Aim of the task — Reply with one number: how many lines contain the word "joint".

>> Start Data to process

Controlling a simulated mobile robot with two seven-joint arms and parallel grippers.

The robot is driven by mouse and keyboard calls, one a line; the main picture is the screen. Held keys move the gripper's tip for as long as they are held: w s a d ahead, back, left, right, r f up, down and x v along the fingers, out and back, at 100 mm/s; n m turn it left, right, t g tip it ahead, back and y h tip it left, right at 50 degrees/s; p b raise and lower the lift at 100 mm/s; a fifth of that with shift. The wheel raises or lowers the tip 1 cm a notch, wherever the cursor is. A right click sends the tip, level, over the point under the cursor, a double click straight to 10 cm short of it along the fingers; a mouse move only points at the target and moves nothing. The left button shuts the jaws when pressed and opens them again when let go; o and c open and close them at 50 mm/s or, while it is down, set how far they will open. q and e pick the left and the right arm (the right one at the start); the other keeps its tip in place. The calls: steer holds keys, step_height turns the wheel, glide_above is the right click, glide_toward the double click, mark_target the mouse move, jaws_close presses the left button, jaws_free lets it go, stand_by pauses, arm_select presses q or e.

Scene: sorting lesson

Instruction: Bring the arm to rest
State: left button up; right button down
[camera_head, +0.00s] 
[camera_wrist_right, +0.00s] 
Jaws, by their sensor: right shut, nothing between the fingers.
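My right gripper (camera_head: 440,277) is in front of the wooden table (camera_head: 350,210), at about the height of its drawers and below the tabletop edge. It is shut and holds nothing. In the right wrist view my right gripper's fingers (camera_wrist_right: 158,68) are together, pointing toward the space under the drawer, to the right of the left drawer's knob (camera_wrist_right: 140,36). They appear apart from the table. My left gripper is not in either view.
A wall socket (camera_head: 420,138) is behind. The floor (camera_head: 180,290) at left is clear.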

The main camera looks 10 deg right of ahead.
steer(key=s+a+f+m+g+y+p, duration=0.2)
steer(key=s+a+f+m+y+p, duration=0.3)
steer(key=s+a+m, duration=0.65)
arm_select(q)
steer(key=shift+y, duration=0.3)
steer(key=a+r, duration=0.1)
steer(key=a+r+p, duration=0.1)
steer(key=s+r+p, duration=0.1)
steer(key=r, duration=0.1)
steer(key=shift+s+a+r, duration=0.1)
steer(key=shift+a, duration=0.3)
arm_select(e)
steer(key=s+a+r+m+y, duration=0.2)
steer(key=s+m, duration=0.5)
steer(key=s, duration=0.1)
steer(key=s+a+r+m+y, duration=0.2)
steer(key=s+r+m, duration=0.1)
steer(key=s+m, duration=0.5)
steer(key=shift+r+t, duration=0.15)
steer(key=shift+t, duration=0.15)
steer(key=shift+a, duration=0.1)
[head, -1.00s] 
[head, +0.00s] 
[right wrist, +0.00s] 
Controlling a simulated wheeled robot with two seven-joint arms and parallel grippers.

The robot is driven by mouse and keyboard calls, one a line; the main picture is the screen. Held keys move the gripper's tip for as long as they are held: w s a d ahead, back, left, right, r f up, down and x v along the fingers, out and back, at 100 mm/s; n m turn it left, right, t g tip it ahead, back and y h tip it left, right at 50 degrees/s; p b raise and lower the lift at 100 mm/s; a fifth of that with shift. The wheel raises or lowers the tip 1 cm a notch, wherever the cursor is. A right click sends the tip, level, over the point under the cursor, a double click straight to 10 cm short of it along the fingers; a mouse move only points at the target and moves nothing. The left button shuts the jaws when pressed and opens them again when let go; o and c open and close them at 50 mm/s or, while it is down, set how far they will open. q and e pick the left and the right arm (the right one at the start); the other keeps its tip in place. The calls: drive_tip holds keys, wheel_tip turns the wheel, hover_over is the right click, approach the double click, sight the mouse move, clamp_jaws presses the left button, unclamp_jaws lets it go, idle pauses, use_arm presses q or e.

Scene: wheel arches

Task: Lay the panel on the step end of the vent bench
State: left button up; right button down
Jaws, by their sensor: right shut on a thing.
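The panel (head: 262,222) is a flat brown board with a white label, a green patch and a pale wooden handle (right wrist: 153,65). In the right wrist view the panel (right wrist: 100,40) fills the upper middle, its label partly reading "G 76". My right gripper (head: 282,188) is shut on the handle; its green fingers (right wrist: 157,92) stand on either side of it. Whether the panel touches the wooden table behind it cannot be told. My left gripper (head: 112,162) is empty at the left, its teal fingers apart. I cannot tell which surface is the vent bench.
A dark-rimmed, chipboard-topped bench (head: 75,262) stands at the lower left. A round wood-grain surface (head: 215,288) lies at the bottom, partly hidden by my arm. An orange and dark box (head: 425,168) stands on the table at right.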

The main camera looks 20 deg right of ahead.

>> End Data to process

Solved exercise — 2